The final workshop “Where Do We Go from Here” basically was a space to give our opinions on how to actually enforce everything we had talked about and take it back to the Network so they can try to help start programs to improve the LGBT community and include young people in that. All of us than began to huddle up, get in groups, and brainstorm. Frank Walker (founder and director of National Youth Pride Services) and Nicole Sutton (of The Real Message) were there to guide us through this workshop. They applied their knowledge and we created strategies on how to enforce everything we had come up with from the 2012 LGBT Summit. So we wrote a list of things we were going to send to the LGBT health Equity Network and presented it to the whole Summit. We all strongly agreed that we needed to enforce more love, more achievement, and more support. As we all stood there in front of everyone I realized this was my favorite conference, and that the movement was getting stronger.
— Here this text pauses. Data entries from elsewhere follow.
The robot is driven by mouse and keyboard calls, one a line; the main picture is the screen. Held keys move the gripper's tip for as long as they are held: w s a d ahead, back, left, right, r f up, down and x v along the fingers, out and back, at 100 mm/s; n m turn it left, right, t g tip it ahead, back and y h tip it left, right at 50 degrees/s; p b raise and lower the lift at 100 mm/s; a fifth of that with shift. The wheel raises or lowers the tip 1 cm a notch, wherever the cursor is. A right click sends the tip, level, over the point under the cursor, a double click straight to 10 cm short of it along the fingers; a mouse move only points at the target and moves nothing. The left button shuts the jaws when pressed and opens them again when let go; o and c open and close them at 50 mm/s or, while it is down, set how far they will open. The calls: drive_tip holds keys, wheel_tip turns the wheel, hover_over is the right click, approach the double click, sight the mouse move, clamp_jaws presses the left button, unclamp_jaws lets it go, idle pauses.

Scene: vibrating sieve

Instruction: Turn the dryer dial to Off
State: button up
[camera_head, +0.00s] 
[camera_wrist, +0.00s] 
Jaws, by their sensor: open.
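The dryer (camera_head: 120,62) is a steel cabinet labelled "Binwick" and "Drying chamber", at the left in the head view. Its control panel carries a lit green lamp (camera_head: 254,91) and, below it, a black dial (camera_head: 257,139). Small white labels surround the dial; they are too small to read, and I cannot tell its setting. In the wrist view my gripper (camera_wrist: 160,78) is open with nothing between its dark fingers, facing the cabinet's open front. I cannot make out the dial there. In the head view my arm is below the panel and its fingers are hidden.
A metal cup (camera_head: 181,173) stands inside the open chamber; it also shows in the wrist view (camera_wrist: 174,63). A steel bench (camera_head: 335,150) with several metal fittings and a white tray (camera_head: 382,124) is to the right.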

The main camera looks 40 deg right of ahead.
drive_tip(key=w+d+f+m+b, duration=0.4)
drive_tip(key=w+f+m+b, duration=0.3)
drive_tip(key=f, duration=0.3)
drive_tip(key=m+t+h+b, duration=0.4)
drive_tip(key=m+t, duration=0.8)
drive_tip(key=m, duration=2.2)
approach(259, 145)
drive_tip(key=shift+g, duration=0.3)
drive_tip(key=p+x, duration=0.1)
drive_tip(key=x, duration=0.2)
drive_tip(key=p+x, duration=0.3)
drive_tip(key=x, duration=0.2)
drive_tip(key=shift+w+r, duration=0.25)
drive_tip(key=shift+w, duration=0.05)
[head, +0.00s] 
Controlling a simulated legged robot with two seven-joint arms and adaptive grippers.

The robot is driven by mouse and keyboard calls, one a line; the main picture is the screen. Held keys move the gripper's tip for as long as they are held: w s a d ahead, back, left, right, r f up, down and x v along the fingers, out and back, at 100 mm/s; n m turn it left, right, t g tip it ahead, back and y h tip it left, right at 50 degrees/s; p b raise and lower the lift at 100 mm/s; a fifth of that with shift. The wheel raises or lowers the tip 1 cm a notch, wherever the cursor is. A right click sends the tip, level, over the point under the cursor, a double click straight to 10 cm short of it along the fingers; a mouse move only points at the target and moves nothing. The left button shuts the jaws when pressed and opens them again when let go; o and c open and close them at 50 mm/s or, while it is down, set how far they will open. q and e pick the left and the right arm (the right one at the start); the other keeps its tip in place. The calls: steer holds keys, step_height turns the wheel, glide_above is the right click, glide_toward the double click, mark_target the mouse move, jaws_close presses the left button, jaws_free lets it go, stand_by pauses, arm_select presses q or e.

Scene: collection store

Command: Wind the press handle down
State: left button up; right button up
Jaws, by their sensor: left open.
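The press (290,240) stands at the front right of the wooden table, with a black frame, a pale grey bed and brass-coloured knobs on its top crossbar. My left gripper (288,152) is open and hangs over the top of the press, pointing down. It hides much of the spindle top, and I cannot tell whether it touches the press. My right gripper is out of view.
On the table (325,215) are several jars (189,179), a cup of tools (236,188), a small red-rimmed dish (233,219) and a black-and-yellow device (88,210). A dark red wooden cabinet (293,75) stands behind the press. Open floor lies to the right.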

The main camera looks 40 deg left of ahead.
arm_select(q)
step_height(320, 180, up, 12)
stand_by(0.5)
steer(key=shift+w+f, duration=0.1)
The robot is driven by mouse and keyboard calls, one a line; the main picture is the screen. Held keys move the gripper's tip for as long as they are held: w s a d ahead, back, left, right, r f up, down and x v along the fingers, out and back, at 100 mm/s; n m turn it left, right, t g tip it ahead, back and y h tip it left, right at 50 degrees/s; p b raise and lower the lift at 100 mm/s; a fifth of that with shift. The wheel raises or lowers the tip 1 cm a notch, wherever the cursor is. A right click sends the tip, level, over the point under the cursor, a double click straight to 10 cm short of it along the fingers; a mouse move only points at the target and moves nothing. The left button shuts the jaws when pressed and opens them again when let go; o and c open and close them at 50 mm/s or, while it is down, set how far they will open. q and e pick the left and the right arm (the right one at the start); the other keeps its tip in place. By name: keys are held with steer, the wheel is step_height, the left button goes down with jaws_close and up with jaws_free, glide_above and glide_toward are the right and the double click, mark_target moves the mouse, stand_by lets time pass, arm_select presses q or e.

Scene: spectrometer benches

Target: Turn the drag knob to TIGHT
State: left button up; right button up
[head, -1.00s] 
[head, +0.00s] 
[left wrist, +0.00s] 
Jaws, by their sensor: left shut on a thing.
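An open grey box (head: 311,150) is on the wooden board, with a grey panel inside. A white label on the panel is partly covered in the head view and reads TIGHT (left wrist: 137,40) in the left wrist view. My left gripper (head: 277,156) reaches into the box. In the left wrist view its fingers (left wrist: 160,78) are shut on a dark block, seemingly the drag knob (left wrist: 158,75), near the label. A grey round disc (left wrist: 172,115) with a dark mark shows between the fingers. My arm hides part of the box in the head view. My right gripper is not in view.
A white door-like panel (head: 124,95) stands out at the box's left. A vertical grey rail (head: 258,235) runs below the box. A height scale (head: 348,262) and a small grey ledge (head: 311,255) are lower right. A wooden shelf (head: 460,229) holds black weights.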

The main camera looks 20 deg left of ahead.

Representing YPS as a young ambassador was an amazing gift. In the first workshop I became more passionate about the LGBT community. In the second workshop I learned more about the smoking rate in the LGBT community, and in the final workshop we got to be a part of the change by applying our thoughts to the Summit. At the end of my trip to the 2012 LGBT Health Equity Summit I found myself very glad that I chose to come on this trip as a young ambassador for YPS.